Set problem: Leave out any pictures and transcribe all other data below exactly.

════════════════════

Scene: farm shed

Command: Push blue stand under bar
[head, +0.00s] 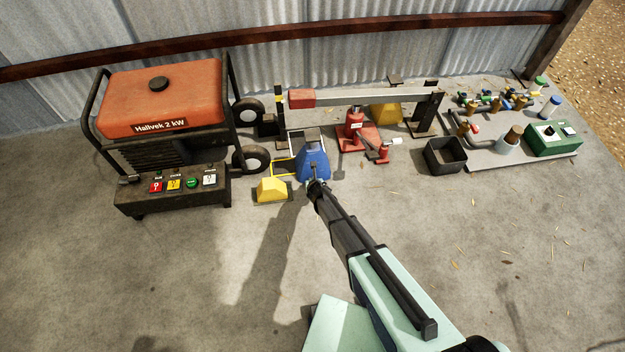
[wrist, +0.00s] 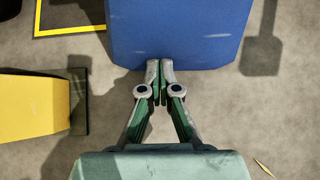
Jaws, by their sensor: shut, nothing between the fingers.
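The blue stand (head: 314,164) is upright on the concrete floor, in front of the bar's red left end. The bar (head: 375,97) is a long grey beam, raised above the floor near the wall. My gripper (head: 316,186) is shut and empty at the near side of the blue stand. In the wrist view, the fingertips (wrist: 159,68) meet the near edge of the blue stand (wrist: 180,30); they appear to touch it. The stand's far side is out of the wrist view. A yellow outline (wrist: 37,20) on the floor lies just left of the stand.
A yellow block (head: 271,188) sits close left of my gripper. A red jack (head: 355,125) stands right of the blue stand, with a yellow stand (head: 387,113) behind. The generator (head: 160,100) is at left, a black bin (head: 445,156) at right. The near floor is clear.

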════════════════════

Exercise answer:
Scene: farm shed

Command: Push blue stand under bar
[head, +0.00s] 
[wrist, +0.00s] 
Jaws, by their sensor: shut, nothing between the fingers.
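The blue stand (head: 314,164) is upright on the concrete floor, in front of the bar's red left end. The bar (head: 375,97) is a long grey beam, raised above the floor near the wall. My gripper (head: 316,186) is shut and empty at the near side of the blue stand. In the wrist view, the fingertips (wrist: 159,68) meet the near edge of the blue stand (wrist: 180,30); they appear to touch it. The stand's far side is out of the wrist view. A yellow outline (wrist: 37,20) on the floor lies just left of the stand.
A yellow block (head: 271,188) sits close left of my gripper. A red jack (head: 355,125) stands right of the blue stand, with a yellow stand (head: 387,113) behind. The generator (head: 160,100) is at left, a black bin (head: 445,156) at right. The near floor is clear.

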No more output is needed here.